*RAW RECORDS*:
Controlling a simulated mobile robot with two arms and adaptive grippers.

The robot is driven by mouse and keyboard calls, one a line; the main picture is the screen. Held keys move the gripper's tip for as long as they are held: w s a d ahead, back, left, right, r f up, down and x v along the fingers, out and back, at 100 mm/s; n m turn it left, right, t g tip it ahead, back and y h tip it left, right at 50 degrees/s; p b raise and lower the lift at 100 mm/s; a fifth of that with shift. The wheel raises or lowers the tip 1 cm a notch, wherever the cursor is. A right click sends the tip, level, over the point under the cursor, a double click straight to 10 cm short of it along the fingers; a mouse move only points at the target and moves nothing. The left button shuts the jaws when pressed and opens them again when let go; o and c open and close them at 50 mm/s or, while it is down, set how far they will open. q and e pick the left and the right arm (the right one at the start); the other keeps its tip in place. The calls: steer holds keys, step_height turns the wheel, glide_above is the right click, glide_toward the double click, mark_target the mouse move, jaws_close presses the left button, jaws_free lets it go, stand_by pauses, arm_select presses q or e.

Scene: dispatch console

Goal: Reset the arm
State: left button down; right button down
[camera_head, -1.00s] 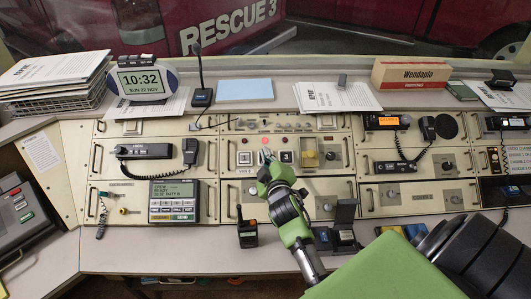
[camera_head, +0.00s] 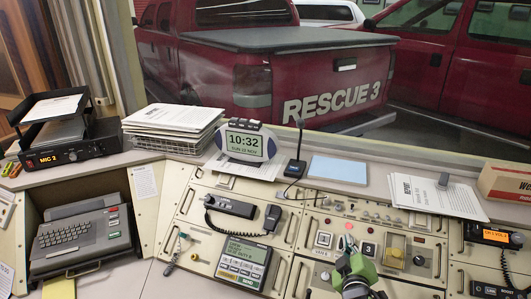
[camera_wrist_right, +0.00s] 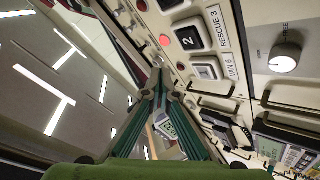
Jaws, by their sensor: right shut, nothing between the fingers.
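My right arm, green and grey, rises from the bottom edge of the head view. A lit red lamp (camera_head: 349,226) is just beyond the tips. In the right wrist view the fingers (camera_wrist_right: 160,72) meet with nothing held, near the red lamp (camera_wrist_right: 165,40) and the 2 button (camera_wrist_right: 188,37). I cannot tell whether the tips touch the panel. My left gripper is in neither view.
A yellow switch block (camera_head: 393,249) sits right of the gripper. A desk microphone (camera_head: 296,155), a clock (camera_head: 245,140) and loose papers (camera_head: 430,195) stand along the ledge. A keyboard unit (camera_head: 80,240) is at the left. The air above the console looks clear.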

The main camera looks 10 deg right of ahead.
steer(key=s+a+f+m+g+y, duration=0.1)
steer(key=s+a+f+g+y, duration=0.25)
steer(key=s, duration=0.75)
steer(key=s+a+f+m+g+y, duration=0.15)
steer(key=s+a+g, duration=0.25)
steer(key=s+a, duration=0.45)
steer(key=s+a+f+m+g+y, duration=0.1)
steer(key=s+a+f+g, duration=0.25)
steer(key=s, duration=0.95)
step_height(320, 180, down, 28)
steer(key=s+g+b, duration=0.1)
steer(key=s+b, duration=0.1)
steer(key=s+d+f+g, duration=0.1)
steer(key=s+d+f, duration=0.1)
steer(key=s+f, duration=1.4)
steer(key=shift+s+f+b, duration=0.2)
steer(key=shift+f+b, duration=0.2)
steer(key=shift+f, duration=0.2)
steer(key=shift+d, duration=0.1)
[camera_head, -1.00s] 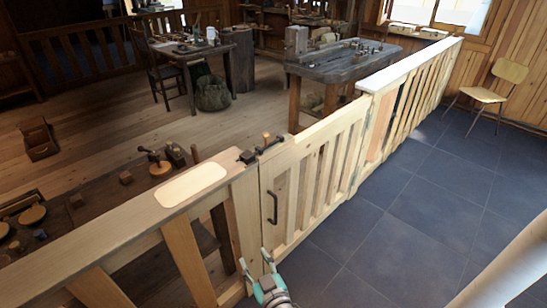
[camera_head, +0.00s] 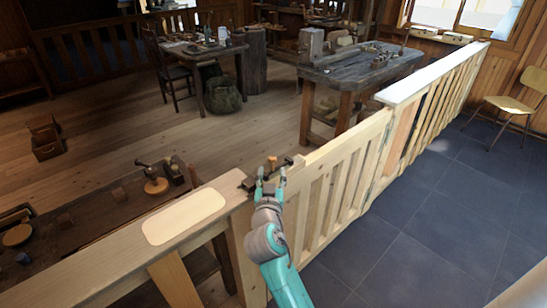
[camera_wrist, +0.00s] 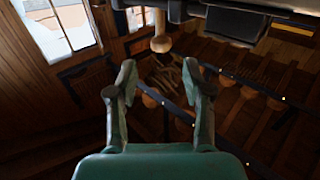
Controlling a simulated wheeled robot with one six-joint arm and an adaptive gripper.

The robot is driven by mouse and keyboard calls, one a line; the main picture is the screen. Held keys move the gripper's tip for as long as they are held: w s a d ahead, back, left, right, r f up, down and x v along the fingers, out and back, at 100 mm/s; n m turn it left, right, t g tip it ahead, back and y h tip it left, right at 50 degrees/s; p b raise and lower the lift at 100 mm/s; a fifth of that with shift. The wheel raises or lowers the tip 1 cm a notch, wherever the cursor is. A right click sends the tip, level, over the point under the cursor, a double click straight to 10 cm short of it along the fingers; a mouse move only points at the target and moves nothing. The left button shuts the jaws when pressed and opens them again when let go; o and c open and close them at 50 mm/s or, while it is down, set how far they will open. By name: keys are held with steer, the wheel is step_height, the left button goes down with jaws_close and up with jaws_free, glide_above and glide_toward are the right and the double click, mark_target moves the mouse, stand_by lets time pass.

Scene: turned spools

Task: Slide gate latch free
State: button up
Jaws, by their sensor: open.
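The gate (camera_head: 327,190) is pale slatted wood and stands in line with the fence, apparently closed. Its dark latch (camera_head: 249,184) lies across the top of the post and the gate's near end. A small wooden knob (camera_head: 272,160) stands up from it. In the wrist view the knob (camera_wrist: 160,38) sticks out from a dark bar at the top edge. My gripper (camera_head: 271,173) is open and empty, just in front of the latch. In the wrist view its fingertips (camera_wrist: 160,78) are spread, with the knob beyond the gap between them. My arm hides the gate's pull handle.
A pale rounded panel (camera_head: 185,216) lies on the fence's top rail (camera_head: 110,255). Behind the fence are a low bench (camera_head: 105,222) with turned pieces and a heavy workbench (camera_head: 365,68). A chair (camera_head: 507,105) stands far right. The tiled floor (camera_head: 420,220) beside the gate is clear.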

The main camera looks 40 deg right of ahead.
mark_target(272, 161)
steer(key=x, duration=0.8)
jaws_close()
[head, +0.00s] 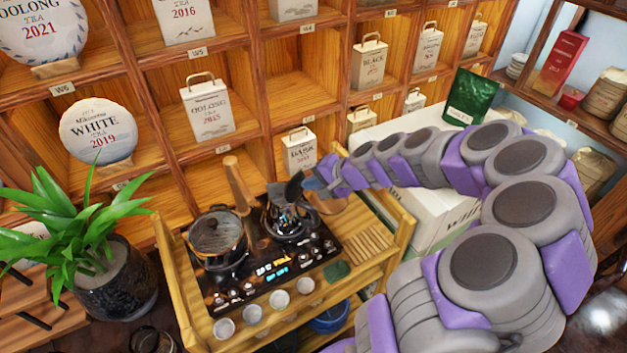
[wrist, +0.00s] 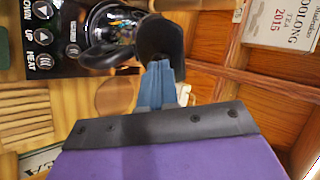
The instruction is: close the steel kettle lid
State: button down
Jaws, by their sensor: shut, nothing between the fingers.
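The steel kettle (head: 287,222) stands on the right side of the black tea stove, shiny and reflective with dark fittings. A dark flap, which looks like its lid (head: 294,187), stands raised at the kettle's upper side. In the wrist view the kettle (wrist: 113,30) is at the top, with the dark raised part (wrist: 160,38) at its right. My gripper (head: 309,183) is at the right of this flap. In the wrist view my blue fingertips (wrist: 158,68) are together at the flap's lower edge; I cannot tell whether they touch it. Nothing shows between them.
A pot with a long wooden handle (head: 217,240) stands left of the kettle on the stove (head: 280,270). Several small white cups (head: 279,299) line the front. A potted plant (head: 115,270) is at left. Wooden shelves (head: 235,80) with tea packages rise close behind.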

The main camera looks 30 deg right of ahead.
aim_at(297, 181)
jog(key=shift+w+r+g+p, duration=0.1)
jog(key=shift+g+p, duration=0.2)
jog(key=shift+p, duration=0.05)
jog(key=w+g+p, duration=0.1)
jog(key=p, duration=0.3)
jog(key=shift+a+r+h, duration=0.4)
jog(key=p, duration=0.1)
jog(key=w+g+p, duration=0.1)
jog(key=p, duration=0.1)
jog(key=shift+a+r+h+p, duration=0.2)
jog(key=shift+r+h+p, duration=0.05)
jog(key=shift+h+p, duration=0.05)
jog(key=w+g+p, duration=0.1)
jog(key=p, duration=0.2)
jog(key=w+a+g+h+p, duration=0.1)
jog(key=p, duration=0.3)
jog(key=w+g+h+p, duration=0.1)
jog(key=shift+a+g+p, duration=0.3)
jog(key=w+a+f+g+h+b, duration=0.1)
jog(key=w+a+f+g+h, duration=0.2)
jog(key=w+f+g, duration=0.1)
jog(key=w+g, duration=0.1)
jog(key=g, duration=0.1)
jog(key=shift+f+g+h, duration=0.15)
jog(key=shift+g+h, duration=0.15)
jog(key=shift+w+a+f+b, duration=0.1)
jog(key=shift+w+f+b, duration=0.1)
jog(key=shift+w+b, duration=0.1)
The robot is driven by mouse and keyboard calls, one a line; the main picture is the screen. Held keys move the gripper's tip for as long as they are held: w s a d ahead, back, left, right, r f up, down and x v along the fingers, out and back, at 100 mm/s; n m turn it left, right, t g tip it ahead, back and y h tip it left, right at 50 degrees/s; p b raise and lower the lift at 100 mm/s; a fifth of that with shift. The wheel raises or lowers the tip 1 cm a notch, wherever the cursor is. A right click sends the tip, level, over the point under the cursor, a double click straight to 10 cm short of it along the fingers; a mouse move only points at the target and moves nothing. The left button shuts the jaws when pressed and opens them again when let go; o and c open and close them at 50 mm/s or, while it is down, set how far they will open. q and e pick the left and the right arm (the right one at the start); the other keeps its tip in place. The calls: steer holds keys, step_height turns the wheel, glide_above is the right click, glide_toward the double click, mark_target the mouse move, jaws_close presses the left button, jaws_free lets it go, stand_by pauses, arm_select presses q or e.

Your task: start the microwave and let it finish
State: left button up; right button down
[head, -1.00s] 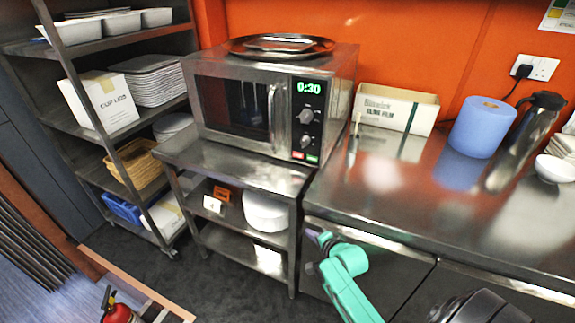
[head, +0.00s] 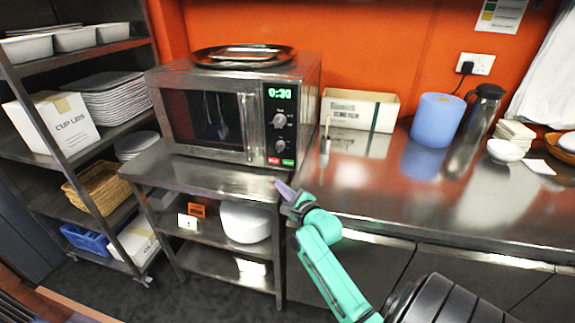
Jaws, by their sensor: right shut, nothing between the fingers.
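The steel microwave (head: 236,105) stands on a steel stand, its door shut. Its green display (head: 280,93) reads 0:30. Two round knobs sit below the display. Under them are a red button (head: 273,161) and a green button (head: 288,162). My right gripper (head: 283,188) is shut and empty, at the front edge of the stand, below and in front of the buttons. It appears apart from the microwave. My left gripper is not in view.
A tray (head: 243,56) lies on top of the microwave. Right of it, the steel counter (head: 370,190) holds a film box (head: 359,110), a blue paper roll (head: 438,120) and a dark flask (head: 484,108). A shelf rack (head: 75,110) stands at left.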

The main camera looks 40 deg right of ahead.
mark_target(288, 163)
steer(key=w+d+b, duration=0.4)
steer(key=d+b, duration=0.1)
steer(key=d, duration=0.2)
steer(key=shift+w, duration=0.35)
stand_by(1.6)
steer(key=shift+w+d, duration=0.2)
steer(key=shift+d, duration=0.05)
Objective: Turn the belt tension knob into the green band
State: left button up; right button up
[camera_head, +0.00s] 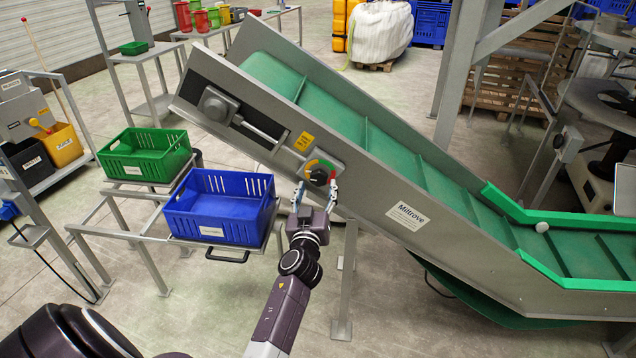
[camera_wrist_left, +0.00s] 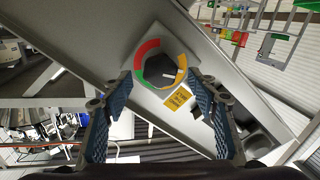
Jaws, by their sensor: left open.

*WHAT THE TASK REQUIRES*: Show every line in the records above that contains the word "Controlling".

*ANSWER TO THIS PROBLEM*:
Controlling a simulated mobile robot with two arms and adaptive grippers.
Controlling a simulated wheeled robot with one six-joint arm and an adaptive gripper.

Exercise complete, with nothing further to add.